Le pur et l’impur – Marc 7,1-23
par le Père François Marxer
Les voilà de retour, nos chers Pharisiens, qui s’étaient évaporés ces derniers dimanches où nous avons lu saint Jean. À moins qu’ils n’aient, dans ce chapitre 6 où Jésus débattait avec un auditoire désarçonné puis finalement rebelle, à moins qu’ils n’aient fourni le gros de ces Juifs qui discutent, mettent en cause, récriminent contre ce Jésus qui interroge leur entre-soi où ils se complaisent, cet enfermement sur leur prétendue supériorité et perfection. Bref, je me demande si nos Pharisiens ne sont pas les créateurs et fondateurs de ce « cléricalisme » si prospère au Vatican – on l’aura compris ces jours-ci avec l’archevêque Vigano, leur porte-parole qui n’a qu’un souci, c’est de savonner la planche et de faire chuter le pape François -, ce cléricalisme dont justement le pape François nous sollicite tous pour en guérir notre Église qui est bien malade.
Les revoilà donc, talonnant le Christ de près, toujours à scruter méticuleusement et prêts à sauter sur le moindre fait ou geste, sur le moindre mot jugé délictueux ou déplacé, filtrant le moucheron pour laisser passer en majesté le chameau de leur arrogance, dressant réquisitoire parce qu’ils sont plus royalistes que le Royaume de Dieu qui vient, parce qu’ils sont plus religieux que Dieu lui-même – ce qui, entre nous, n’est pas difficile, puisque Dieu n’est pas religieux le moins du monde, étant donné qu’il est saint, trois fois saint même, comme vous allez le chanter tout à l’heure. Sain(t), ajoutons que nous pouvons l’écrire de deux orthographes possibles, avec ou sans t !

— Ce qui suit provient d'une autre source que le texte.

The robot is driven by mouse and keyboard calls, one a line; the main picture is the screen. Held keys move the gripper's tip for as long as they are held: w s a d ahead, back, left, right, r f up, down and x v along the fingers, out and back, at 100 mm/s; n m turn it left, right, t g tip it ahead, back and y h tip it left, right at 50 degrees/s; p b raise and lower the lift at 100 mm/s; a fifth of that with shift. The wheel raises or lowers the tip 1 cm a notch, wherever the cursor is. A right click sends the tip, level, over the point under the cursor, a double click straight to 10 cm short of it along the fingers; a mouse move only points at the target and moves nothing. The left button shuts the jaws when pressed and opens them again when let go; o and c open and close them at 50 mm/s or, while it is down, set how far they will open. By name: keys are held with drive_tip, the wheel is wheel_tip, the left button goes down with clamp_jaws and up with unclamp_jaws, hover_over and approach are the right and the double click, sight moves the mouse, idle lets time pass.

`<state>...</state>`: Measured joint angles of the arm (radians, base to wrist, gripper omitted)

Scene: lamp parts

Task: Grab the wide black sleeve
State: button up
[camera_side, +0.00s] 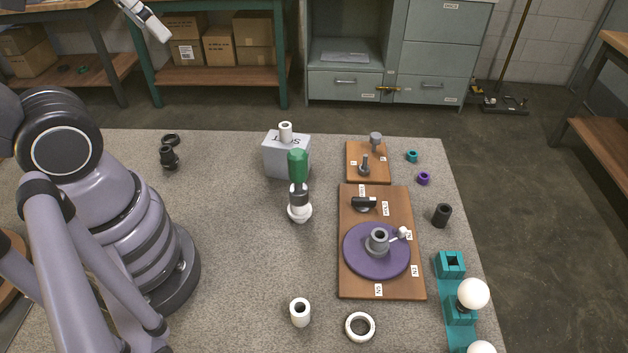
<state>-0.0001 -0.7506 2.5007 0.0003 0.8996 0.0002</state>
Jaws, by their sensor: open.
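A short, wide black sleeve (441,215) stands upright near the right edge of the grey table, its open top showing. It is right of the wooden board with the purple disc, and nothing touches it. My gripper (155,27) is at the top left edge of the picture, raised and far from the sleeve. Only its pale end shows; it is open, and I see nothing in it. Other black parts (168,156) lie at the back left of the table, with a black ring (170,139) beside them.
A wooden board (350,285) bears a purple disc (365,262) with a grey hub. Teal holders (450,265) with white bulbs (473,294) line the front right. A green-topped part (298,165) stands mid-table before a grey block (275,160). The table's left-centre is clear.

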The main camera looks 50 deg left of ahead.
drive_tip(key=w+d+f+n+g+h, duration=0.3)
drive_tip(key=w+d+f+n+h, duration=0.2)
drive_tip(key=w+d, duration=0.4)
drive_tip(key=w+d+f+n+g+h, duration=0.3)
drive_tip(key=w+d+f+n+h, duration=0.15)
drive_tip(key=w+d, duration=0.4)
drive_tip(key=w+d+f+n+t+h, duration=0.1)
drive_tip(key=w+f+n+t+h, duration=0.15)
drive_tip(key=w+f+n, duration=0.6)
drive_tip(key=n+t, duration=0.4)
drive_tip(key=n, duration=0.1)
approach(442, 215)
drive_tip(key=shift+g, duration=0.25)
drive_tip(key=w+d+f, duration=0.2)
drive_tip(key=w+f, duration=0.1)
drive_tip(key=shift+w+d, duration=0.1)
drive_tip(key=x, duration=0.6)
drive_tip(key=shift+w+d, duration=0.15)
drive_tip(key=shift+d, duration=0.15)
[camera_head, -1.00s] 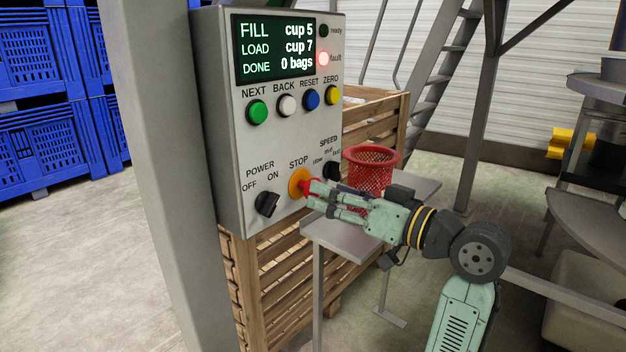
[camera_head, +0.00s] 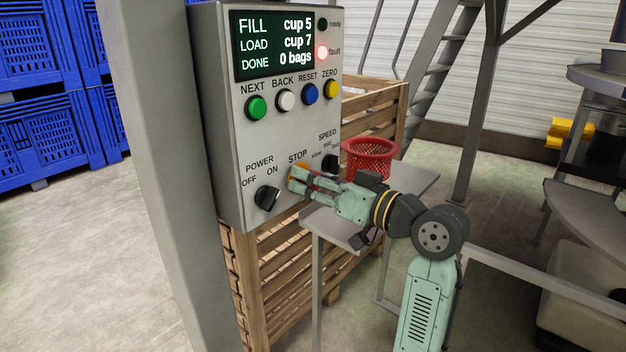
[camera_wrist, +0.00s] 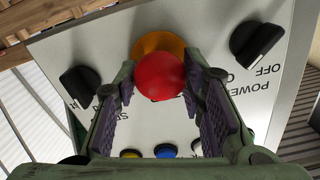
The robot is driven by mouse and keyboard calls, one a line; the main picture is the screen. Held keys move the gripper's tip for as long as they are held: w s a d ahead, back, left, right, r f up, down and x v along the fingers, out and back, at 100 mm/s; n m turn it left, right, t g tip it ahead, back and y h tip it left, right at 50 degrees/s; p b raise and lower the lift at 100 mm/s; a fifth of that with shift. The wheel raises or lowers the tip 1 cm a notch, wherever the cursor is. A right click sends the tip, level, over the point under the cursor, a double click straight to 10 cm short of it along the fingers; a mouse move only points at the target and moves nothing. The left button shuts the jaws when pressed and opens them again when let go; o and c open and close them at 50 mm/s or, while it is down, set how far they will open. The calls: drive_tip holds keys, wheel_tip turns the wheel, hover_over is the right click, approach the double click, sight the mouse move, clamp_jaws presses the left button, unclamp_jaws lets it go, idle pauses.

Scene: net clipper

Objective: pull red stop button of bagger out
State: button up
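The red stop button (camera_wrist: 160,76) is a round knob on an orange collar (camera_wrist: 159,44) in the wrist view. In the head view, the orange collar (camera_head: 297,167) shows under the word STOP, and my fingers hide the red knob. My gripper (camera_head: 297,180) is up at the panel there. In the wrist view my gripper (camera_wrist: 162,82) is open, with one finger on each side of the red knob. A gap between the fingers and the knob is hard to judge. The bagger's grey control box (camera_head: 221,140) has a lit red fault lamp (camera_head: 322,52).
The black power knob (camera_head: 267,198) is left of the stop button and the speed knob (camera_head: 331,163) is right of it. Several coloured buttons sit above. A red basket (camera_head: 369,160) stands on a small grey table (camera_head: 412,185) close behind my wrist.

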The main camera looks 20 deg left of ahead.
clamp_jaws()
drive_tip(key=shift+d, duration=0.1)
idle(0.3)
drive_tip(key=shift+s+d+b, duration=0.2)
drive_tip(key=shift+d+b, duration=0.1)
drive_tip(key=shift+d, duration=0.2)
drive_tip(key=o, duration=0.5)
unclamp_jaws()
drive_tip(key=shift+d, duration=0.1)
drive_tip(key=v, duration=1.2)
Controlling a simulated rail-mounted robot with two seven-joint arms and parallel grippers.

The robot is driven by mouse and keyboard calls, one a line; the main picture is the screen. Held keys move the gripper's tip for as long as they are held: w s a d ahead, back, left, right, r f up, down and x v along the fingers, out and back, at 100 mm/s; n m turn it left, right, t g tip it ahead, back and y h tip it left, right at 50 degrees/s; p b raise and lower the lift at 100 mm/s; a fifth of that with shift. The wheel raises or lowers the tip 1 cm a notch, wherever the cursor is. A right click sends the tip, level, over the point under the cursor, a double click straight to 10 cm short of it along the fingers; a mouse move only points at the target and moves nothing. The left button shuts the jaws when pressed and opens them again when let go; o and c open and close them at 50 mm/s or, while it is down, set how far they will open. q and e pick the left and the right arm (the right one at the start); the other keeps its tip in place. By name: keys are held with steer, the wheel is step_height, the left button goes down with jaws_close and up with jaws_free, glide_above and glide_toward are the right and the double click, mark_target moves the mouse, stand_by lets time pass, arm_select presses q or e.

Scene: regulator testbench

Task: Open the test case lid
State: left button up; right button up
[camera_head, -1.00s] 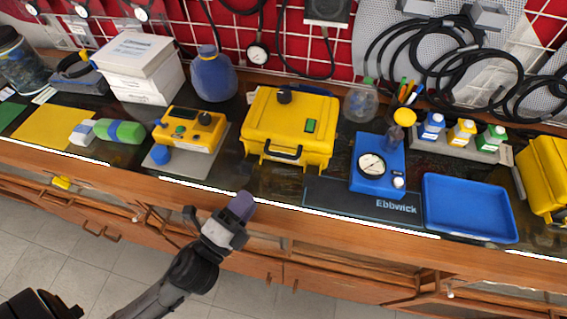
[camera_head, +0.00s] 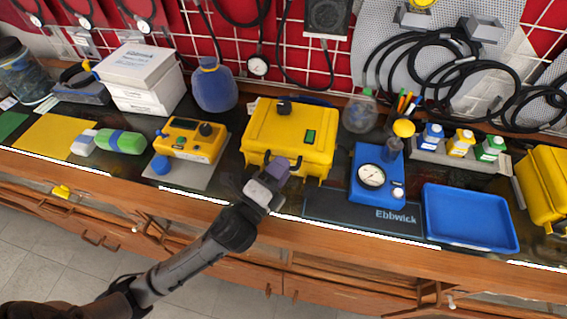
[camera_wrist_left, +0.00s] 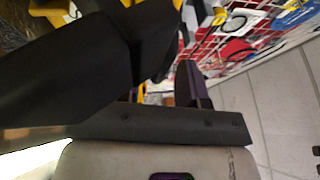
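The yellow test case (camera_head: 290,132) stands near the middle of the bench with its lid down. A dark knob and a green rectangle show on its top. My left gripper (camera_head: 279,170) is at the lower front of the case, over its handle area, and hides the black handle. Whether it touches the handle I cannot tell. In the left wrist view, one purple-dark fingertip (camera_wrist_left: 190,84) shows, with a large black shape close to the lens. The gap between the fingers is not clear. My right gripper is out of view.
A yellow meter (camera_head: 190,138) stands left of the case, and a blue gauge unit (camera_head: 377,178) stands right of it on a dark mat. A blue bottle (camera_head: 214,88) is behind left. A blue tray (camera_head: 470,218) lies farther right. Cables hang on the wall behind.

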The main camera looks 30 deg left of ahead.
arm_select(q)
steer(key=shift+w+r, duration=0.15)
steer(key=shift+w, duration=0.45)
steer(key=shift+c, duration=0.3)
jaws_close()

Nos Pharisiens sont imbattables sur le terrain rituel, un peu névrosés d’ailleurs de la stricte observance : voyez leur obsession du lavage purificateur au retour du marché et la méticulosité de leur vaisselle. Il existe d’ailleurs une version sécularisée légèrement pathologique de cette obsession : ces gens qui font une chasse impitoyable à la saleté infime, traquant microbes et bactéries, qui, soit dit entre nous, doivent bien rigoler, eux qui colonisent notre épiderme et prospèrent, heureusement d’ailleurs, dans notre microbiote intérieur !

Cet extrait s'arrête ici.